** Begin Record excerpts **

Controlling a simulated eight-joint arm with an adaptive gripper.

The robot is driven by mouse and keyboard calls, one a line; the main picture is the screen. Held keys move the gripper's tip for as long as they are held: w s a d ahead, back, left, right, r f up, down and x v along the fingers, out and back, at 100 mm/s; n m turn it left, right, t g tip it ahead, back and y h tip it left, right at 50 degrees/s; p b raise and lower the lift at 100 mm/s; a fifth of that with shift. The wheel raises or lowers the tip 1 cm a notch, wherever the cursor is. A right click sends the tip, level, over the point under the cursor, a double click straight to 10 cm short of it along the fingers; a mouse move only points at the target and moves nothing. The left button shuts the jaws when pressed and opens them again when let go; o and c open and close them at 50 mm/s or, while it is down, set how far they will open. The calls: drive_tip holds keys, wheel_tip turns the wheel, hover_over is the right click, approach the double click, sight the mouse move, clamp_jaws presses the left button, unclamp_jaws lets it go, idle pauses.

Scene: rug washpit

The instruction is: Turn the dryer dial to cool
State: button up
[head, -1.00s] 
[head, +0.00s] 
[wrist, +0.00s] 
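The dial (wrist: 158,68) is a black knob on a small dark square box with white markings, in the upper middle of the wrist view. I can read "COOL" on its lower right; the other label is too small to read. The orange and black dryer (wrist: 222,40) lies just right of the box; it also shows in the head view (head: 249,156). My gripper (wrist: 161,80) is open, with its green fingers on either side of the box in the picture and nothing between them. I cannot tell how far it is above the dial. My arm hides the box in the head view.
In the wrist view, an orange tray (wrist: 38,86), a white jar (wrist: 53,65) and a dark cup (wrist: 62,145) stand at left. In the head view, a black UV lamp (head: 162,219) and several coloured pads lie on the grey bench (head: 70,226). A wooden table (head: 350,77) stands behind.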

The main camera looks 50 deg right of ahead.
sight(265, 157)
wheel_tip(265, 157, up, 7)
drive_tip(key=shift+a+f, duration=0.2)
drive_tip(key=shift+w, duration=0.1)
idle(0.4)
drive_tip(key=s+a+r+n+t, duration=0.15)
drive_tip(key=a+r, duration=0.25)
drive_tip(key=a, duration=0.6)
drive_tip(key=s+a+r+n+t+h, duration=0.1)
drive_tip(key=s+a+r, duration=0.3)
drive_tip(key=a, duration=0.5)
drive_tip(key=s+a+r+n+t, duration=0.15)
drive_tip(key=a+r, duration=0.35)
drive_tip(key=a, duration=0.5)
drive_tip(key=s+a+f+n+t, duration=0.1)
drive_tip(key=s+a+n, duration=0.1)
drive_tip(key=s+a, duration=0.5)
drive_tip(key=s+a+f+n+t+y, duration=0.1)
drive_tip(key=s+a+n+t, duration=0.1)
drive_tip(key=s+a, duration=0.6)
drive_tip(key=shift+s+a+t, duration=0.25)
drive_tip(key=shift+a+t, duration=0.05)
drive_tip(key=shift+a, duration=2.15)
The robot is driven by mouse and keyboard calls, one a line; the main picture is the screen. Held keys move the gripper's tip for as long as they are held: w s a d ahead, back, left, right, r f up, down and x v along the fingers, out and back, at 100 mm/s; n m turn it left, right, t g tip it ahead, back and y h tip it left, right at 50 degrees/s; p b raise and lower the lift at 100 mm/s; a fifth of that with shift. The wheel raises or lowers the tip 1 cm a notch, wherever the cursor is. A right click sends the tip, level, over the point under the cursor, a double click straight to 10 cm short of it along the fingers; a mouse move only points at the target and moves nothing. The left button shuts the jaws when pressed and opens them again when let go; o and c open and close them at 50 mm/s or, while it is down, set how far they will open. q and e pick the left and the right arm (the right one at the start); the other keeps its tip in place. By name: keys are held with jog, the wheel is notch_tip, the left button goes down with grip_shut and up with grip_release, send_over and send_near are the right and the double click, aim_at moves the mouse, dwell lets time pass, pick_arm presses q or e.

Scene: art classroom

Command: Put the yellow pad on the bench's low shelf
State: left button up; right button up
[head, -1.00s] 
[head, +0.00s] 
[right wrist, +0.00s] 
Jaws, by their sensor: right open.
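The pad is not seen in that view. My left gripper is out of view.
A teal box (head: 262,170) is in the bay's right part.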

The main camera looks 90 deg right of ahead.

** End Record excerpts **

* _Exercise brief_: Identify every line above that includes the word "State", and show those lines.

* _Worked solution_:
State: button up
State: left button up; right button up

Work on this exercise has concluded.